Although it's been around for some time now and I'm sure that it's had its fair share of success stories, MP3.com is one of those sites that is staggering upon entrance. When it first opened shop, it was possible to search around and find some decent music, but with the explosion of cheaper recording equipment, it's been hit with a glut of music so huge that finding good music has become nearly impossible.
On the flip side of that coin is a group like Silverman. Toiling away with track after track on the site, the group marched their way right up the charts and even scored a trip to play in L.A. (they hail from the UK). While their release Speed Of Life Part One was a compilation of all their tracks from MP3.com, this newest release is more of an actual debut for the group. Signed by the Uglyman label (home of Elbow and I Am Kloot among others), they mix a swig of brit rock with a dab of trip hop and several other genres. Production-wise, it's sharp as knives, and very lush as it flows through a quick 7 tracks and 35 minutes.
While the instrumentation is definitely one of the high points of the group, it's the vocals of Anna Dennis (which are eerily similar to former Sundays singer Harriet Wheeler -- a good thing) that are the focal point of almost every song. Discovered at an acoustic club (sheesh, how many times have we heard that?) by lead man Martin Williams, the duo hit it off, started turning each other on to different musical styles, and got down to making some of their own. Opening with "Ctrl Alt Del," the two mix up vocals (he a crooning baritone, she with soulful highs) over a piano and keyboard touched rhythm heavy track that recalls Nick Cave and Kylie Minogue's duet on The Murder Ballads.
"Secret Baby" rumbles along with another chunky beat and some sputtering electronics and keyboards, while Dennis again adds some sultry, yet teasing vocals. "Don't Leave This World Without Me" arrives as one of the most pop-oriented tracks on the disc, mixing an upbeat rhythm track with soaring vocals and looped acoustic guitars. Compared to other tracks on the disc, it's a little over-the-top, but not too glaring. Offsetting a thick wall of guitar feedback with an absolutely lovely shimmering guitar melody, "Can I Have My Heart Back Please" might just be the best track on the entire disc.

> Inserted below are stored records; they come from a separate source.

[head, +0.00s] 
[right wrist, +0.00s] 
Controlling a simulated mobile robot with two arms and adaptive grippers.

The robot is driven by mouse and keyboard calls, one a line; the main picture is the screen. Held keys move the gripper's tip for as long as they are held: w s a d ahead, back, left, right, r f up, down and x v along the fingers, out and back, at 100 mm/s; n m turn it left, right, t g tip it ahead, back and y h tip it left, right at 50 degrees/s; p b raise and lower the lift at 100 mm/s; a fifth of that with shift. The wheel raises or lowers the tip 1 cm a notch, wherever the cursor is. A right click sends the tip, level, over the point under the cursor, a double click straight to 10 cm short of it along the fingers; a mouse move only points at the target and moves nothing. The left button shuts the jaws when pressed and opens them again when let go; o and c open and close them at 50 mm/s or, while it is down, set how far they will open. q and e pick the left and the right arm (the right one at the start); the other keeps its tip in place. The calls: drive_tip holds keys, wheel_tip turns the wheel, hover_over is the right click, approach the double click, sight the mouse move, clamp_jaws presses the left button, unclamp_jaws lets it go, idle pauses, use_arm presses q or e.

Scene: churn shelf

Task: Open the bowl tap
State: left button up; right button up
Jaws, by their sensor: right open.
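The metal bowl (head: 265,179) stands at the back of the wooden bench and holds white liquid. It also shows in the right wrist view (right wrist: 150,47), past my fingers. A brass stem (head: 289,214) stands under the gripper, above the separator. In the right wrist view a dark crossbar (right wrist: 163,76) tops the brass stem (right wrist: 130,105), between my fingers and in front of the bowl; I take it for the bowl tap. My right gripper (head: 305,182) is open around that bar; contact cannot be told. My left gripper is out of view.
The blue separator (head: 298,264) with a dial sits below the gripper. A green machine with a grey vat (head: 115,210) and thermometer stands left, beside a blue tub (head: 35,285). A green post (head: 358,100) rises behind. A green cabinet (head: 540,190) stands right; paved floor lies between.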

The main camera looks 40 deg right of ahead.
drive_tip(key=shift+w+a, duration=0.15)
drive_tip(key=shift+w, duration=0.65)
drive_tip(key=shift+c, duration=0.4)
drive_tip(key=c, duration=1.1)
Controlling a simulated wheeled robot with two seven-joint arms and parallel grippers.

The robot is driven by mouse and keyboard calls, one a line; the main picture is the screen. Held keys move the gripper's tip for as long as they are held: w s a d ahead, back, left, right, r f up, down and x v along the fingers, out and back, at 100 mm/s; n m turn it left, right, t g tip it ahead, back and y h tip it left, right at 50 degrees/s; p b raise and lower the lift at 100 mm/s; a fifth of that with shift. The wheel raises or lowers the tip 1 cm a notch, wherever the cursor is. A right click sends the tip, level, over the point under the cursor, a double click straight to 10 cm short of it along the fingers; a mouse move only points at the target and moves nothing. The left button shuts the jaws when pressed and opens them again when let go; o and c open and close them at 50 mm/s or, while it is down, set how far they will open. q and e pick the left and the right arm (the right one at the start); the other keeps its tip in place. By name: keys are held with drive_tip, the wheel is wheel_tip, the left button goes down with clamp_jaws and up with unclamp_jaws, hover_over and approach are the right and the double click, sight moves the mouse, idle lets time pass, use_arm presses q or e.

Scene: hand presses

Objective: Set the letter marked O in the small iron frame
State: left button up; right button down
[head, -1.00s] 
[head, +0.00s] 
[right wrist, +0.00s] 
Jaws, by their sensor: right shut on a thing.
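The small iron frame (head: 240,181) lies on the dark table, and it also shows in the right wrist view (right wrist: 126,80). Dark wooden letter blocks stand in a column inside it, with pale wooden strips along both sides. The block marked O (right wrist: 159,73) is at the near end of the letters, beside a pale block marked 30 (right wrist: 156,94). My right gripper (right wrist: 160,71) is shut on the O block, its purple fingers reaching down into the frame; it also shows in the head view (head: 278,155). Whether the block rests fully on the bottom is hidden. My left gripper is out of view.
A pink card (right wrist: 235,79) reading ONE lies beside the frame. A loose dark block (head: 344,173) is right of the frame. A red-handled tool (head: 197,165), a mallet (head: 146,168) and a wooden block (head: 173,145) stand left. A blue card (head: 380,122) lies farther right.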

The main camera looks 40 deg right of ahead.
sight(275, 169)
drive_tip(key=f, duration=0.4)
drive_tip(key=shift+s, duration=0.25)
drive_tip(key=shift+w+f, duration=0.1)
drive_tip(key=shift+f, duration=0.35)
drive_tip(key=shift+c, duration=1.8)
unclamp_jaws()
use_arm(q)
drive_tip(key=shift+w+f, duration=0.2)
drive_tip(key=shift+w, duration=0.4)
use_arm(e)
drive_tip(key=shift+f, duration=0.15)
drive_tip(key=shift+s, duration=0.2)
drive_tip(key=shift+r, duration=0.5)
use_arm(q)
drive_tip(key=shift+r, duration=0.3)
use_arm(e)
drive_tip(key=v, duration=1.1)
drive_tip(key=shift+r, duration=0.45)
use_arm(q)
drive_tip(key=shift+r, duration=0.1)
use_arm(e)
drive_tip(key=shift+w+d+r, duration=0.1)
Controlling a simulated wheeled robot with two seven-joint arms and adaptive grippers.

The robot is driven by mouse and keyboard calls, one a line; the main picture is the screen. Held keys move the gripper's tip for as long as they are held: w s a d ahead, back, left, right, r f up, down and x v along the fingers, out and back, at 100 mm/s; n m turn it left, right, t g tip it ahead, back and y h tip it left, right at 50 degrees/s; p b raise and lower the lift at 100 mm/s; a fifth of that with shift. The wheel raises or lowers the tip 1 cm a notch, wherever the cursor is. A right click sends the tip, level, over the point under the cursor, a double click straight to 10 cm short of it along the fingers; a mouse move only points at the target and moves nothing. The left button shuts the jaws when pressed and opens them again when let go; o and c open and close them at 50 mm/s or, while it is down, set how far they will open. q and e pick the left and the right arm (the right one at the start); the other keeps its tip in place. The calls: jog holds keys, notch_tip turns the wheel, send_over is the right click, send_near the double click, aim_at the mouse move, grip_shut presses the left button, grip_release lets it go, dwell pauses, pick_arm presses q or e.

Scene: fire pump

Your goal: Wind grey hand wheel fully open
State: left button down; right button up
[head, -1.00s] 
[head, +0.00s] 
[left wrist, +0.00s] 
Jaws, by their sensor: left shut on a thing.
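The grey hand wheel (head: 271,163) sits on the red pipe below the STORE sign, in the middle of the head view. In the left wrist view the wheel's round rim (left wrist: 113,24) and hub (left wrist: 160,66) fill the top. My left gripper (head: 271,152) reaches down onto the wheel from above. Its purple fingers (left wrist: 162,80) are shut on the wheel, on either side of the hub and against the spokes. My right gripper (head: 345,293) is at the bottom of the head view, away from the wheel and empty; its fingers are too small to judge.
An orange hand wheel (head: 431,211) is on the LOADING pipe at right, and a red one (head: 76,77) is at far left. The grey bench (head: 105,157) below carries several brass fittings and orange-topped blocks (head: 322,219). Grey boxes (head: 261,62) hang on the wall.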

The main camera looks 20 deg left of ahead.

As mentioned above, although this is technically just a sophomore release, it's polished very nicely and spans enough emotions over the course of it's short length to keep up contemporaries who fill an hours time. Covering the well-worn subjects of love, sex, and death, the emotive vocals of Dennis and rich instrumentation of the group still show that there's plenty of places to explore. While it mainly falls more into the realm of refined rock music, the subtle and touching closing track of "Nothing I Do, Nothing I Say," proves they can move in other directions as well. A solid debut(?) and a group to keep an eye on.